Roanoke Times Copyright (c) 1995, Landmark Communications, Inc. DATE: SATURDAY, May 8, 1993 TAG: 9305100271 SECTION: EDITORIAL PAGE: A-7 EDITION: METRO SOURCE: DATELINE: LENGTH: Medium
But light penalties don't ease Virginians' heaviness of heart at the sight of a UVa with a sullied image akin to that of some football or basketball factories in the country.
The image is not necessarily the reality. The university turned itself in. It spent $366,000 in athletic-department funds to make a thorough internal probe. It took corrective measures on its own, including firing those most directly involved with the granting of interest-free loans to athletes.
Those factors are said to have softened the punishment, which involves the number of football scholarships, the number of graduate coaching assistants and other such carefully calibrated minutiae.
The university's admirable response was a good reason for the NCAA's light hand. One hopes it was also the only reason, and there is no relevance in the fact that Dick Schultz, now executive director of NCAA, was UVa's athletic director from 1981 to 1987. Granting interest-free loans to UVa athletes goes back to his era, but NCAA investigators ruled that the statute of limitations had expired on the earlier infractions.
In any event, it is the actions taken by the university when the violations were discovered - not the ensuing penalties and their relative lightness - that relieve some of the disappointment by removing some of the stain.
This is not the first time that the integrity of a Virginia university has been eroded by athletic-department irregularities, nor were the problems at UVa as serious as some in the past have been.
In the more innocent era of the '50s, the nation was shocked by a widespread classroom-cheating scandal involving athletes at Washington and Lee University. It led W&L to abandon big-time sports altogether, and the university to this day competes only in the NCAA's non-scholarship, for-fun-only Division III.

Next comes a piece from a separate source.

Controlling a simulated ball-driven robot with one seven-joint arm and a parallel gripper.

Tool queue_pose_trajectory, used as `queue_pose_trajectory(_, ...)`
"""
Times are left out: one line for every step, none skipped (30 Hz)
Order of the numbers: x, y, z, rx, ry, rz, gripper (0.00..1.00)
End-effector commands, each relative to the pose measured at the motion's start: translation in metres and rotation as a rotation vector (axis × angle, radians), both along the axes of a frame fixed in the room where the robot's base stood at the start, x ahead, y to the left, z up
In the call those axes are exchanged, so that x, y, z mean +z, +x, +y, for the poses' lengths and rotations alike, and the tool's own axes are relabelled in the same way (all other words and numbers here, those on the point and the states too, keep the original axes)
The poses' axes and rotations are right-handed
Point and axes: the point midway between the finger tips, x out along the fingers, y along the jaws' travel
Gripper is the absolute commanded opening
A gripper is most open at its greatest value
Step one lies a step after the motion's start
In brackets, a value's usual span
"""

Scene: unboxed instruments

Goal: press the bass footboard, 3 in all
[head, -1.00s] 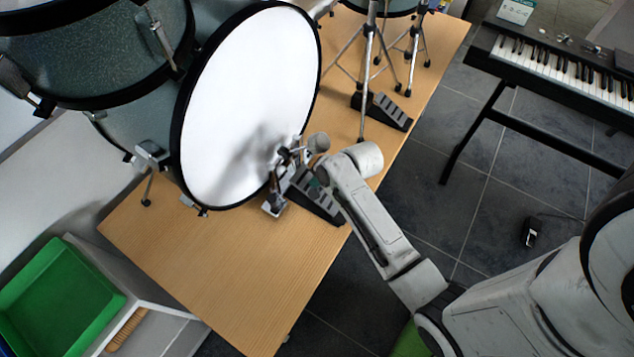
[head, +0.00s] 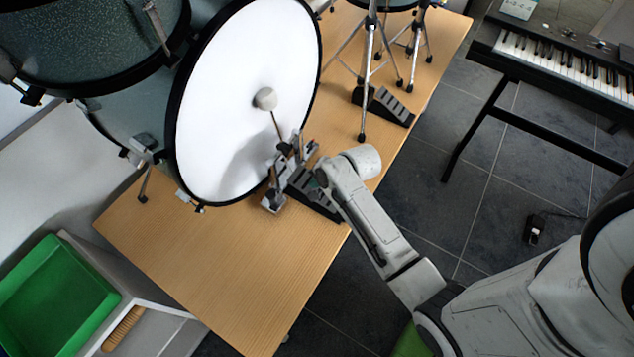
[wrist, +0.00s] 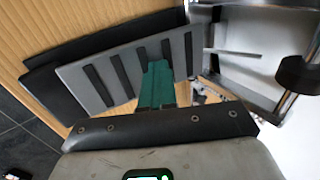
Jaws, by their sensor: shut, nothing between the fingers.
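The bass footboard (head: 318,194), a dark plate with ribs, stands in front of the white bass drum head (head: 225,120). In the wrist view the footboard (wrist: 100,85) is a grey plate with black strips. My gripper's green fingers (wrist: 158,68) are together, with their tips at the footboard's surface and nothing between them. The tips are mostly hidden by my arm in the head view. The beater (head: 265,98) is tipped up against the drum head, and the board looks pressed down.
A second pedal (head: 385,104) stands farther back beside the metal stand legs. A keyboard (head: 570,65) is at the right. A green tray (head: 55,300) sits at the lower left. The near part of the wooden platform (head: 220,270) is clear.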

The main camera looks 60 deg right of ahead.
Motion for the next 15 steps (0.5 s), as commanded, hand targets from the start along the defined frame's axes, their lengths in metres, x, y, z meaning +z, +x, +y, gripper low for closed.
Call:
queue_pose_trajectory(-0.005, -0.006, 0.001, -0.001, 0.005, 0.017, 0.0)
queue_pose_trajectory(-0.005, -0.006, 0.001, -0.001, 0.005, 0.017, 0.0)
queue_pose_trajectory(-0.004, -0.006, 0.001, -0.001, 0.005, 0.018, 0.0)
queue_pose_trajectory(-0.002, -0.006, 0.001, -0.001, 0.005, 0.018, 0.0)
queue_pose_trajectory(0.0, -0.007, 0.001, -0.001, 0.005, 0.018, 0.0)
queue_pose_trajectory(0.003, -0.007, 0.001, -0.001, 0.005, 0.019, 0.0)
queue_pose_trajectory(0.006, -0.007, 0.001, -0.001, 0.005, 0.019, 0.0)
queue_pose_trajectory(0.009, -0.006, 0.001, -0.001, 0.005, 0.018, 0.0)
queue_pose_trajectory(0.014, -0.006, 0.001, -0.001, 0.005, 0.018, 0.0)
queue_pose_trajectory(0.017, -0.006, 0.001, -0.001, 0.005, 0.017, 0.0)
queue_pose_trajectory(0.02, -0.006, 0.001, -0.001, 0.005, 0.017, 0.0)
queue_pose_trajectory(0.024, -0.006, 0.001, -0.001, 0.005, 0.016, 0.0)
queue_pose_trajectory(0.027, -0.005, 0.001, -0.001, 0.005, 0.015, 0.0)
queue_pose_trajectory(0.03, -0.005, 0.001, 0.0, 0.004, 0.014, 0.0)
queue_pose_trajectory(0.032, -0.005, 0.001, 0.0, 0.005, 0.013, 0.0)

In the '80s, Virginia Tech got into trouble for a number of NCAA violations. They mostly involved recruiting violations and the like, but they included at least one instance of academic cheating.
UVa's sins apparently were limited to such things as the interest-free loans and overcompensation of graduate coaching assistants. In a way, they seem trivial. But they could have provided UVa an unfair competitive advantage over rivals who stayed within the rules.
Sharpening the disappointment about UVa, and Tech before that, is the reputation that Virginia colleges used to enjoy for running remarkably clean athletic programs. Even the W&L scandal, because of the strength and conclusiveness of the university's response, in the end may have burnished more than tarnished the school's reputation.
What proved wise for a small, private liberal-arts college such as W&L is probably not much of an option for a comprehensive state university such as UVa or Tech. Their task is different, and harder.
The job isn't limited to finding the right (and oft-remarked) balance between the pressure to win and the upholding of academic standards. In maintaining Division I athletic programs, institutions also pledge their word to abide by rules that at times can seem arcane or arbitrary or both.
The key issue in UVa's troubles with the NCAA was never crime and punishment. It was institutional breach of faith - partly mitigated by UVa's make-good efforts, but only partly.